Sintering mechanism of Ag nanoparticle-nanoflake: a molecular dynamics simulation

Abstract

This paper studied the behaviors of sintering between Ag nanoparticle (NP) and nanoflake (NF) in the same size by molecular dynamics simulation. Before the sintering simulation, the melting simulation of NF was carried out to calculate the melting points of NFs and investigate the thermostability of NF. The Lindemann index and potential energy showed that the melting points of NF were significantly size-dependent. During the heating process, the sharp corner of NF transformed to the round corner and could bend spontaneously lower than melting points. In sintering simulation, the sintering process of NF-NP showed a metastable stage before equilibrium. Under low sintering temperature (500 K), the degree of plasticity sintering mechanism of NF-NP was more prominent, which generated more defects, such as amorphous atoms, dislocations, and stacking faults, than NP-NP. The sintered products of NF-NP also presented a better neck size and shrinkage than NP-NP in the same size. A new sintering behavior was observed: NF was bent toward the NP during the sintering.
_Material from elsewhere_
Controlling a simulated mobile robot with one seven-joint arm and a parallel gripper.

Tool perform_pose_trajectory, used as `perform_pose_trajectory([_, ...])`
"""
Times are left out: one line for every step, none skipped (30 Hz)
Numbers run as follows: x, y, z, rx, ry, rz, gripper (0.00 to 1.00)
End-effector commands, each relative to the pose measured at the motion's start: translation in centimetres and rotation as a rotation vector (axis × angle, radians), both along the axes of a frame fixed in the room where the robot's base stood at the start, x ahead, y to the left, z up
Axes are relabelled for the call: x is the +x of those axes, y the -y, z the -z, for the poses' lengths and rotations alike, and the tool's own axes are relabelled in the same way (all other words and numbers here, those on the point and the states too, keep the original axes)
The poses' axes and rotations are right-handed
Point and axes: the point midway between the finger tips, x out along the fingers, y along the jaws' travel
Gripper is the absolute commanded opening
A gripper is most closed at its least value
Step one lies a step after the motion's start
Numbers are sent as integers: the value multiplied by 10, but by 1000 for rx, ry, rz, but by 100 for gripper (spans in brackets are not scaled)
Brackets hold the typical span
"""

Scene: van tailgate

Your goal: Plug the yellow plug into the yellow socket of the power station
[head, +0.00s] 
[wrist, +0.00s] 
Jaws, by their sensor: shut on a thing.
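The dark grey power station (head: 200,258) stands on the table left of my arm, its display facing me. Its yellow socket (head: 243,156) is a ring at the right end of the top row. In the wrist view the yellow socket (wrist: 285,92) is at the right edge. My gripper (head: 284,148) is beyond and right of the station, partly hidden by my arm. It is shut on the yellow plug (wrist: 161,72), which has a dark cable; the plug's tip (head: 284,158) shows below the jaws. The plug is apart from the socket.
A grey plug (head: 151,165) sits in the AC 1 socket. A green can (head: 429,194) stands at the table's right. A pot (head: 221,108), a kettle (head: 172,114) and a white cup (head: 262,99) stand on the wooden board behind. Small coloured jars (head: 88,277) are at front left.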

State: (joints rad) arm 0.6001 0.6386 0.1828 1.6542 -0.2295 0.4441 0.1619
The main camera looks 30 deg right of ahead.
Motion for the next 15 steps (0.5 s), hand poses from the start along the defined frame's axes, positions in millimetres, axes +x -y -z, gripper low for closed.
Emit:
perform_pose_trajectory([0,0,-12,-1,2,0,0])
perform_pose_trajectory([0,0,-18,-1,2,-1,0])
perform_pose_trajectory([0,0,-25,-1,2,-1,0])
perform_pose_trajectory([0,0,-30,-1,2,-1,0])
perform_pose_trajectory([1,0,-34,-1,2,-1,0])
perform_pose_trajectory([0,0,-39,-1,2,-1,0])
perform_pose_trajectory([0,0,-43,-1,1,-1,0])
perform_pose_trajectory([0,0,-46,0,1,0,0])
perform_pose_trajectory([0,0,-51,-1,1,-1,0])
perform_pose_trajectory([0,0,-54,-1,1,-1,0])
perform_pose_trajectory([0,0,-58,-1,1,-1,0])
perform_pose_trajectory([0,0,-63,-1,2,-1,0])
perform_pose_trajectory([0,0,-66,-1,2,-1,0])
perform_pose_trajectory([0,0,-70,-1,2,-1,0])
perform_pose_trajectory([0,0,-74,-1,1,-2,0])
The bending curvature of NF increased as the thickness or the length/width decreased. For the NF with the ratio of length/width to thickness of 5:1, bending could further significantly facilitate neck growth. At 700 K, the plasticity mechanism dominated both the sintering processes of NF-NP and NP-NP. And NF-NP showed a larger diffusivity than NP-NP. At last, we investigated the effects of crystal misorientation, and found that a tilted grain boundary generated in the neck. The NF had the trend of rotation to decrease the crystal misorientation.